⟨

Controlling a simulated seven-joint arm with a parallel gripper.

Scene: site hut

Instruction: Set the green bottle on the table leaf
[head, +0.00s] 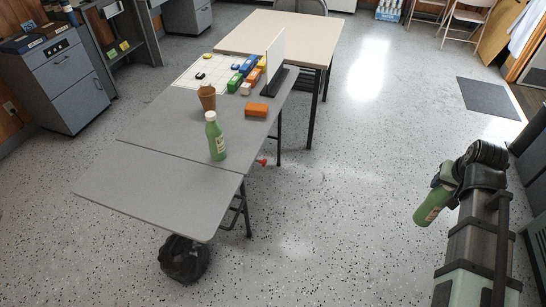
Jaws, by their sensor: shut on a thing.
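My gripper (441,186) is at the right of the head view, well away from the table and over the floor. It is shut on a green bottle (430,209), which is held tilted with part of a pale label showing; its upper end is hidden by the gripper. The table leaf (150,190) is the grey front panel of the grey table (165,125), and its top is bare. A second green bottle (216,140) with a pale cap and label stands upright on the main tabletop, just behind the seam with the leaf.
A brown cup (207,97), an orange block (257,110), an upright white panel (274,60) and several coloured blocks stand farther back. A dark bag (183,259) sits on the floor below the leaf. The floor between table and arm is open.

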⟩

What you should do
Copy out the whole listing exactly, and don't carry over any pictures.

Problem solution
Controlling a simulated seven-joint arm with a parallel gripper.

Scene: site hut

Instruction: Set the green bottle on the table leaf
[head, +0.00s] 
Jaws, by their sensor: shut on a thing.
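My gripper (441,186) is at the right of the head view, well away from the table and over the floor. It is shut on a green bottle (430,209), which is held tilted with part of a pale label showing; its upper end is hidden by the gripper. The table leaf (150,190) is the grey front panel of the grey table (165,125), and its top is bare. A second green bottle (216,140) with a pale cap and label stands upright on the main tabletop, just behind the seam with the leaf.
A brown cup (207,97), an orange block (257,110), an upright white panel (274,60) and several coloured blocks stand farther back. A dark bag (183,259) sits on the floor below the leaf. The floor between table and arm is open.

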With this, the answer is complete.